Exercise description: Return only the lines starting at the line that contains "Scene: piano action" and ending with the final line of the listing; include both endpoints.

┌─ Dataset excerpts

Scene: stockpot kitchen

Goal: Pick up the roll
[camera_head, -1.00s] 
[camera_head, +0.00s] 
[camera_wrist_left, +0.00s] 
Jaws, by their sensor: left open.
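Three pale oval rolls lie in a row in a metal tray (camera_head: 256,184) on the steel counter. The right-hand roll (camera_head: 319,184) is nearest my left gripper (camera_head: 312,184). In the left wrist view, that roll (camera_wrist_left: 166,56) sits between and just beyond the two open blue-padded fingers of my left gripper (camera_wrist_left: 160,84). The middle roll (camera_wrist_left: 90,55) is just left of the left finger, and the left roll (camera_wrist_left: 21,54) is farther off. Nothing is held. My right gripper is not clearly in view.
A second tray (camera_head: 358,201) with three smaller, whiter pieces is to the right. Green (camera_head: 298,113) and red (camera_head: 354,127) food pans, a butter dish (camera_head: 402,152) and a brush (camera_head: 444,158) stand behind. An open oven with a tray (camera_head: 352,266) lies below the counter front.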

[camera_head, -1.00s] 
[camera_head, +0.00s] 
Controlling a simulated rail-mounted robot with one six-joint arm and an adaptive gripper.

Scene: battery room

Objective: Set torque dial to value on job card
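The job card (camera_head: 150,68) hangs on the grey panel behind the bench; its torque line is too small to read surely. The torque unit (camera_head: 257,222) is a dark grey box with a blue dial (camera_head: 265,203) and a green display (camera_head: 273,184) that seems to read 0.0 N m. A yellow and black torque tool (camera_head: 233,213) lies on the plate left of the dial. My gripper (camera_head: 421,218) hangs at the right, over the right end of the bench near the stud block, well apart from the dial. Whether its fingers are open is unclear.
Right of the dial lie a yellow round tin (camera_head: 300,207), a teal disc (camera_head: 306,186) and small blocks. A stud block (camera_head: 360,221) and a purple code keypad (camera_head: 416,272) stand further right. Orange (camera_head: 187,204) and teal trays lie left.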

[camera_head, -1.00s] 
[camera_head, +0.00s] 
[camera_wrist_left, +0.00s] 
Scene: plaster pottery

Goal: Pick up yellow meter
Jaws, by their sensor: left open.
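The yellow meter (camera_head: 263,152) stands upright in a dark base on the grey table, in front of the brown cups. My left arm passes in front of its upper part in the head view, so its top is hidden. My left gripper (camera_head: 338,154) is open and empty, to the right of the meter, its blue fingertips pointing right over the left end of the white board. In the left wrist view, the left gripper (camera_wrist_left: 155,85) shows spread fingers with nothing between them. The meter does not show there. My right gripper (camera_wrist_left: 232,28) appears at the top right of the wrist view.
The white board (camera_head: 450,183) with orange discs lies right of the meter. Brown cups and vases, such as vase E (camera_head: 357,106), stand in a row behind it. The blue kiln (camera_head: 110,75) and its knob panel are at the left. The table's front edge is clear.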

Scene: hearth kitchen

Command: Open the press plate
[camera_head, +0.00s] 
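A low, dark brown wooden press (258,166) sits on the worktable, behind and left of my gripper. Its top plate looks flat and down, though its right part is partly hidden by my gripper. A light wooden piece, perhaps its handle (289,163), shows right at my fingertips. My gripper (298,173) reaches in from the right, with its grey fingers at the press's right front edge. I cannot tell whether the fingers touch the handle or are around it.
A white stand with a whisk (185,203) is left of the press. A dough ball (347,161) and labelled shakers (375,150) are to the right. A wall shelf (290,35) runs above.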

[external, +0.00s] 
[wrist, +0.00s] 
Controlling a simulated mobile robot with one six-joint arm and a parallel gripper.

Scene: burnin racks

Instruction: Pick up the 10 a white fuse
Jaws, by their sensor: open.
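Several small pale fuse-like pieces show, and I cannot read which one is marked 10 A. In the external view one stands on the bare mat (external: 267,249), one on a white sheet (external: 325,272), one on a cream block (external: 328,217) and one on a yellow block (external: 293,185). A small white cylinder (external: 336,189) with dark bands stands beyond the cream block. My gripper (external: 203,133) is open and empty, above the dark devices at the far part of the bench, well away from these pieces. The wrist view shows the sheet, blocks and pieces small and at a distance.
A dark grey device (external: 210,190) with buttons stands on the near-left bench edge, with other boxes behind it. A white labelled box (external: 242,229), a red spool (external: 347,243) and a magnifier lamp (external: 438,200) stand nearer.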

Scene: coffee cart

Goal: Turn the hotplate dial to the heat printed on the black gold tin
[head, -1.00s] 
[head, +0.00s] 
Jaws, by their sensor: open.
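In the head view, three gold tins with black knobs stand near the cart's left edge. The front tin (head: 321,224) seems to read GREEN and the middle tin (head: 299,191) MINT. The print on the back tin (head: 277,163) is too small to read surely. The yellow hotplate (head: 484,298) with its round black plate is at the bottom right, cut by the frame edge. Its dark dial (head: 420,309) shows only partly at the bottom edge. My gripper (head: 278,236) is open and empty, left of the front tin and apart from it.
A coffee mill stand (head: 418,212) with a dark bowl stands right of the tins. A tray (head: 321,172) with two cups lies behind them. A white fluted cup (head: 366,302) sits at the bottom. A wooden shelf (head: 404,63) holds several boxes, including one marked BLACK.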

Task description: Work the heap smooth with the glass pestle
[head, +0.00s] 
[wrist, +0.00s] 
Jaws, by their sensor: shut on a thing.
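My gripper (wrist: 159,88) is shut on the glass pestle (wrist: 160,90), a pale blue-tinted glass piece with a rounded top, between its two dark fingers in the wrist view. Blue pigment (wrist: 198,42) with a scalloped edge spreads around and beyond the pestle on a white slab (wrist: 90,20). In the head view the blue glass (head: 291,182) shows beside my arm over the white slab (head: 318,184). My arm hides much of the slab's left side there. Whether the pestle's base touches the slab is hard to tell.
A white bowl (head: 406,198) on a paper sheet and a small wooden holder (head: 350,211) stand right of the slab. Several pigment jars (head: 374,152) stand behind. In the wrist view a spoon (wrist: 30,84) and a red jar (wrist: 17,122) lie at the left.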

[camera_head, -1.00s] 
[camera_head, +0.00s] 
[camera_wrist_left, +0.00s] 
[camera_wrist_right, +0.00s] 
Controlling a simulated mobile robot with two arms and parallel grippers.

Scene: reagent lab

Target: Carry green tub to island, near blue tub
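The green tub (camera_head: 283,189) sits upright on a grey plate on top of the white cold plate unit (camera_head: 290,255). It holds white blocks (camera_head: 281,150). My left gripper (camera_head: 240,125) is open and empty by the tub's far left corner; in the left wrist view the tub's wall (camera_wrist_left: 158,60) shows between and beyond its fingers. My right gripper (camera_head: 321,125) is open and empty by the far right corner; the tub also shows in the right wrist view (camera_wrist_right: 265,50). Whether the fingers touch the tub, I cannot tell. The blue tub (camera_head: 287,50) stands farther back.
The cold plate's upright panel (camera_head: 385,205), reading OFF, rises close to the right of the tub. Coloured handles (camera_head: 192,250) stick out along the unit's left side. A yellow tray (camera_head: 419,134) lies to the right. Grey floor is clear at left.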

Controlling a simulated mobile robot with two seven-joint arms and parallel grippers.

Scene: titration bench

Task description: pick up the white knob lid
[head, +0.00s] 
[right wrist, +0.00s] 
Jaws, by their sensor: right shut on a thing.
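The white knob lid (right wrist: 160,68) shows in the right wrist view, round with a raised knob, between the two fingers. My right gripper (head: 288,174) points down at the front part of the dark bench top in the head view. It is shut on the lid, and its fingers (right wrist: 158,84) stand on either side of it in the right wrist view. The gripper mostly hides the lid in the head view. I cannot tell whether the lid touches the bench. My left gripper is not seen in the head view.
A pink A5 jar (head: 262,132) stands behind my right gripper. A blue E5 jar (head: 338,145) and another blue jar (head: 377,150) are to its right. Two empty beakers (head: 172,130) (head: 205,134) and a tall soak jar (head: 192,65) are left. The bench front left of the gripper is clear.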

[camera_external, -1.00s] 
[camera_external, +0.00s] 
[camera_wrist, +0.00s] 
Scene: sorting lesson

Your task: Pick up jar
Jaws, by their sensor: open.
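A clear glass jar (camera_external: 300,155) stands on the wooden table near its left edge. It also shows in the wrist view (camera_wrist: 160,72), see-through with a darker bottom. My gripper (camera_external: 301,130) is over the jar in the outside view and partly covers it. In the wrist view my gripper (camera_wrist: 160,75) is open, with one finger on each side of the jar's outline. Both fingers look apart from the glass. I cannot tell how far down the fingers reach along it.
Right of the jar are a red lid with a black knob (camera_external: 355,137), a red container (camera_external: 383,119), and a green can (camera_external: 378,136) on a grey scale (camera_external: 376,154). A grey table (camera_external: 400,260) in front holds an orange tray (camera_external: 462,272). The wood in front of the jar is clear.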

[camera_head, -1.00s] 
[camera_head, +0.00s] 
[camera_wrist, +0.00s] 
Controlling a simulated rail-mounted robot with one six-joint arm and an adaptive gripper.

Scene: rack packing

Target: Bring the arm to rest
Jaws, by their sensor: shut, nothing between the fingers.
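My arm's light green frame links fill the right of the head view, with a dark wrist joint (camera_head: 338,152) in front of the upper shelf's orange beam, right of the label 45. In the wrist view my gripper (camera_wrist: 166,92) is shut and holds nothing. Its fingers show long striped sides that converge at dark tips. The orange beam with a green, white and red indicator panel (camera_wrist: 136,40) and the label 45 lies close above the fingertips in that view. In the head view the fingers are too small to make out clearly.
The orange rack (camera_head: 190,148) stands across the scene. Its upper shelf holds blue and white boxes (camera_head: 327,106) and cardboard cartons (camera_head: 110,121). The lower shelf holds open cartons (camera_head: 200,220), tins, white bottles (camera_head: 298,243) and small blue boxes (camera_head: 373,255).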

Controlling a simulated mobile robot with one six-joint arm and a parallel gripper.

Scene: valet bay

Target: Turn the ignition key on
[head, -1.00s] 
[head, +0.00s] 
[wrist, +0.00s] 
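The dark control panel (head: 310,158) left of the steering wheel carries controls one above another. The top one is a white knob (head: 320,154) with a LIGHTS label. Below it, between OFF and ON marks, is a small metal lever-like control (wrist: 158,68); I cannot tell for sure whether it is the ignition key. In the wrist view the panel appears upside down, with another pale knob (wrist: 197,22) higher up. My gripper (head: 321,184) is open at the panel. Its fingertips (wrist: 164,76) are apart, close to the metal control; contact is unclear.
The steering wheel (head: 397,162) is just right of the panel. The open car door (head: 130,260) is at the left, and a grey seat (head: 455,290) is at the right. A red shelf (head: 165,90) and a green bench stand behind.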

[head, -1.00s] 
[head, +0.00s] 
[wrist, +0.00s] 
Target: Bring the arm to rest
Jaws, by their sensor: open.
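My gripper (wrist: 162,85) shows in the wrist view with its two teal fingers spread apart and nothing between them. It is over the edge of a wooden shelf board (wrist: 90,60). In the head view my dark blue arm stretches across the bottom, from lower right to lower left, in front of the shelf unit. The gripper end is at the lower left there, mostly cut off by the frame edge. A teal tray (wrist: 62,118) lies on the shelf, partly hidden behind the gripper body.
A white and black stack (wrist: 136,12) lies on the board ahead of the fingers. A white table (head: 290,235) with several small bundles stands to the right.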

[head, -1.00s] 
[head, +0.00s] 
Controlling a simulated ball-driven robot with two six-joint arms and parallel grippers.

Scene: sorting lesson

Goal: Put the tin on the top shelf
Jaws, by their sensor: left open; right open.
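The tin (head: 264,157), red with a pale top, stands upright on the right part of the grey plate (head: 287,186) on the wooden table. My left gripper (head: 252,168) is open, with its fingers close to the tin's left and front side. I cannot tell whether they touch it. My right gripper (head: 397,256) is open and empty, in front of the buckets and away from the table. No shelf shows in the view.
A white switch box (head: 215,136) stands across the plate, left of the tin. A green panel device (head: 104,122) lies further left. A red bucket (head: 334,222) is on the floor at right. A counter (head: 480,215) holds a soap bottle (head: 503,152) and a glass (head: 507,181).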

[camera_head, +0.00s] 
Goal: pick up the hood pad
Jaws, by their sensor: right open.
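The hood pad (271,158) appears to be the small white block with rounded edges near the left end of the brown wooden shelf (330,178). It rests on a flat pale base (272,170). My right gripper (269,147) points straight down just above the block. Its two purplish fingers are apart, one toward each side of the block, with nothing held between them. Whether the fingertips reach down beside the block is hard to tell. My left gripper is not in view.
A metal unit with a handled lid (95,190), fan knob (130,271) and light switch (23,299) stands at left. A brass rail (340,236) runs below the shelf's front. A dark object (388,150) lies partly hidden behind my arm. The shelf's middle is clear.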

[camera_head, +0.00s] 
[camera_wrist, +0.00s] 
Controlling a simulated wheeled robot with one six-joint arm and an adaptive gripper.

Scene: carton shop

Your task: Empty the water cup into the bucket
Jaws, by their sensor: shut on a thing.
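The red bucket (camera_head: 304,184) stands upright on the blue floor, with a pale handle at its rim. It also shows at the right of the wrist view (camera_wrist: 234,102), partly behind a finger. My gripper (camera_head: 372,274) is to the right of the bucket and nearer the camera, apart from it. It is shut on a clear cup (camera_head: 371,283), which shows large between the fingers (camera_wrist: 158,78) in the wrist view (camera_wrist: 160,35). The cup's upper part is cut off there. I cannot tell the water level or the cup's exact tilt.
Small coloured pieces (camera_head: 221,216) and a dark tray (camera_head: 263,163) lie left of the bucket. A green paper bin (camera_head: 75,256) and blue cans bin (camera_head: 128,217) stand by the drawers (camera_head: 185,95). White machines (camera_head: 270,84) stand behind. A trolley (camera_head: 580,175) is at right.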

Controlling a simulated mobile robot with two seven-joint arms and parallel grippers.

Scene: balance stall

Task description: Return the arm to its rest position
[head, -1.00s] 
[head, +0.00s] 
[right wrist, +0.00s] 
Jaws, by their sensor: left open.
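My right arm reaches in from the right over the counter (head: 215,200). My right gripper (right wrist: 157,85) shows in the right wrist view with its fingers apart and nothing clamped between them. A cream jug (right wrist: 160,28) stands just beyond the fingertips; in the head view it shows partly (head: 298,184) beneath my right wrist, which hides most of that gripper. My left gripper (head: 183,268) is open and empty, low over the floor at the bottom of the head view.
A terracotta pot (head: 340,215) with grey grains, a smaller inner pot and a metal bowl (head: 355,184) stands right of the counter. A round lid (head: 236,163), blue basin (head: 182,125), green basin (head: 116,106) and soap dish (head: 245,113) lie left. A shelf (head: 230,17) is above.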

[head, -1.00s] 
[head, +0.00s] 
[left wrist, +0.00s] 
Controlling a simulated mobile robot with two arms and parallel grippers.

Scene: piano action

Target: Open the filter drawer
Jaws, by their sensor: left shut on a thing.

└─

Result of this task:
Scene: piano action

Target: Open the filter drawer
Jaws, by their sensor: left shut on a thing.

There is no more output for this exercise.